In their answer, respondents deny petitioners’ allegations regarding the legality of the CAP.  Although I take administrative notice that respondents did not technically comply with 8 NYCRR §120.3(a), they made efforts to come into compliance with §120.3 through a CAP approved by the Department.  Petitioners did not submit a reply or any evidence to rebut respondents’ evidence or explain in how such arrangement is inadequate.[2]  

Accordingly, on this record and the circumstances before me, I cannot find that respondents’ actions were arbitrary, capricious, or unreasonable (see e.g.
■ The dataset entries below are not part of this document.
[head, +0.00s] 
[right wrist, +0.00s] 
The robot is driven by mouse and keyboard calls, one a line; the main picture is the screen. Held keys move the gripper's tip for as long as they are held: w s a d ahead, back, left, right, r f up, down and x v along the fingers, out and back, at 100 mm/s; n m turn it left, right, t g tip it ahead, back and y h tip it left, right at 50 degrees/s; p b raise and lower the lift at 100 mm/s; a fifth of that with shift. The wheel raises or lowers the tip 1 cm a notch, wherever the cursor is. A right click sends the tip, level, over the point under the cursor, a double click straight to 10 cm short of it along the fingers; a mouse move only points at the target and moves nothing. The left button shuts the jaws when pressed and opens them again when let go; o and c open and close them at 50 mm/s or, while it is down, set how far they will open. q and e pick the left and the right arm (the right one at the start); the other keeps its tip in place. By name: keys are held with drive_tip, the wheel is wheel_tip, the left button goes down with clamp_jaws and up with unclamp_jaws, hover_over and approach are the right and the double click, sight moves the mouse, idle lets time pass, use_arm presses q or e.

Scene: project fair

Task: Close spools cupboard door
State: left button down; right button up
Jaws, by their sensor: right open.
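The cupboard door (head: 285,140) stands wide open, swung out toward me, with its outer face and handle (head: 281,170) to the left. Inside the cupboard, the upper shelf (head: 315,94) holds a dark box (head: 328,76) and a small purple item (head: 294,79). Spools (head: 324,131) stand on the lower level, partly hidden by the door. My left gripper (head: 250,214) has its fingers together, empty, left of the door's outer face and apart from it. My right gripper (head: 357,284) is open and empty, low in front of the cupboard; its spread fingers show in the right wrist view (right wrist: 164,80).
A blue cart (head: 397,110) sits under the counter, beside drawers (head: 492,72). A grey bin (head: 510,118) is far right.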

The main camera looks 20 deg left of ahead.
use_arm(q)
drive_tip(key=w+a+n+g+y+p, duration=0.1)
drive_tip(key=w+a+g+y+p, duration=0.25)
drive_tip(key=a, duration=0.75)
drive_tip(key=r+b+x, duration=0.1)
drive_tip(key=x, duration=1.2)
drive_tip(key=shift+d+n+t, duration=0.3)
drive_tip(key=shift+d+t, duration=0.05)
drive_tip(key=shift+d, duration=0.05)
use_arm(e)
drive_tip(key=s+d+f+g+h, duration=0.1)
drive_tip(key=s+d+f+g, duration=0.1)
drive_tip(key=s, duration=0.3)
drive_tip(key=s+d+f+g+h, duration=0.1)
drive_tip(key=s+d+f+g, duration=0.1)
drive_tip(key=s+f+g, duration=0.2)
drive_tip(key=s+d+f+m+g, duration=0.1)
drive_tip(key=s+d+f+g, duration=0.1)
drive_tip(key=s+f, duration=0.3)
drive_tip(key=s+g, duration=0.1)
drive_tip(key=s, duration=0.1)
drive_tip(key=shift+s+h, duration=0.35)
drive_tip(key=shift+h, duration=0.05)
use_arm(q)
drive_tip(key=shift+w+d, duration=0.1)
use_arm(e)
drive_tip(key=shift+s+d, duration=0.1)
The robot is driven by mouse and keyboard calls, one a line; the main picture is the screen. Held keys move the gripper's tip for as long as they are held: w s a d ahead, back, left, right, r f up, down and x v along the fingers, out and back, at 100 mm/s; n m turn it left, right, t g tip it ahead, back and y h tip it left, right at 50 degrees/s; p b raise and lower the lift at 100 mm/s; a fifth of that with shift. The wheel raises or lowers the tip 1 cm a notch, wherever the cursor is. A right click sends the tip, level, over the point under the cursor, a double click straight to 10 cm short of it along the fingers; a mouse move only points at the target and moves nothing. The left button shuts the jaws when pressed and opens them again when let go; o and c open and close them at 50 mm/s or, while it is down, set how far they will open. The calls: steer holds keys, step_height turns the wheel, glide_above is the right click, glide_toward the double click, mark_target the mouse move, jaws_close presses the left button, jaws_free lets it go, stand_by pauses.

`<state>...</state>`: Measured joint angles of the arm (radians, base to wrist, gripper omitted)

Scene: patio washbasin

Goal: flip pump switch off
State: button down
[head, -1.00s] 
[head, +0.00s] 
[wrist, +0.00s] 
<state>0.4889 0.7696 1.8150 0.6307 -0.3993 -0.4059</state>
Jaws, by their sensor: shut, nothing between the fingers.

Appeal of Walker, et al., 53 Ed Dept Rep, Decision No. 16,609; Application of Leman and Sluys, 39 id. 330, Decision No. 14,252; Appeal of Razzano, 38 id. 782, Decision No. 14,142).  Petitioners have failed to meet their burden of demonstrating a clear legal right to the relief requested and their burden of establishing the facts upon which they seek relief.  Accordingly, the appeal must be dismissed.

In light of this disposition, I need not address the parties’ remaining contentions.

THE APPEAL IS DISMISSED.

END OF FILE

 

[1] Although I take notice that some individual named respondents are no longer in office, in essence, petitioner challenges the action of the board as an entity and seeks relief as against such board.

 

[2] In this regarding, I note that the appeal must be dismissed for lack of jurisdiction.  It is well settled that Education Law §310 does not authorize an appeal to the Commissioner from actions taken by members of the staff of the State Education Department (Appeal of the School for Language and Communication Development, 46 Ed Dept Rep 536, Decision No. 15,586; Appeal of Friends to the Elderly, Youth & Family Ctr., Inc., 46 id. 227, Decision No. 15,489; Appeal of a Student with a Disability, 46 id. 23, Decision No. 15,429).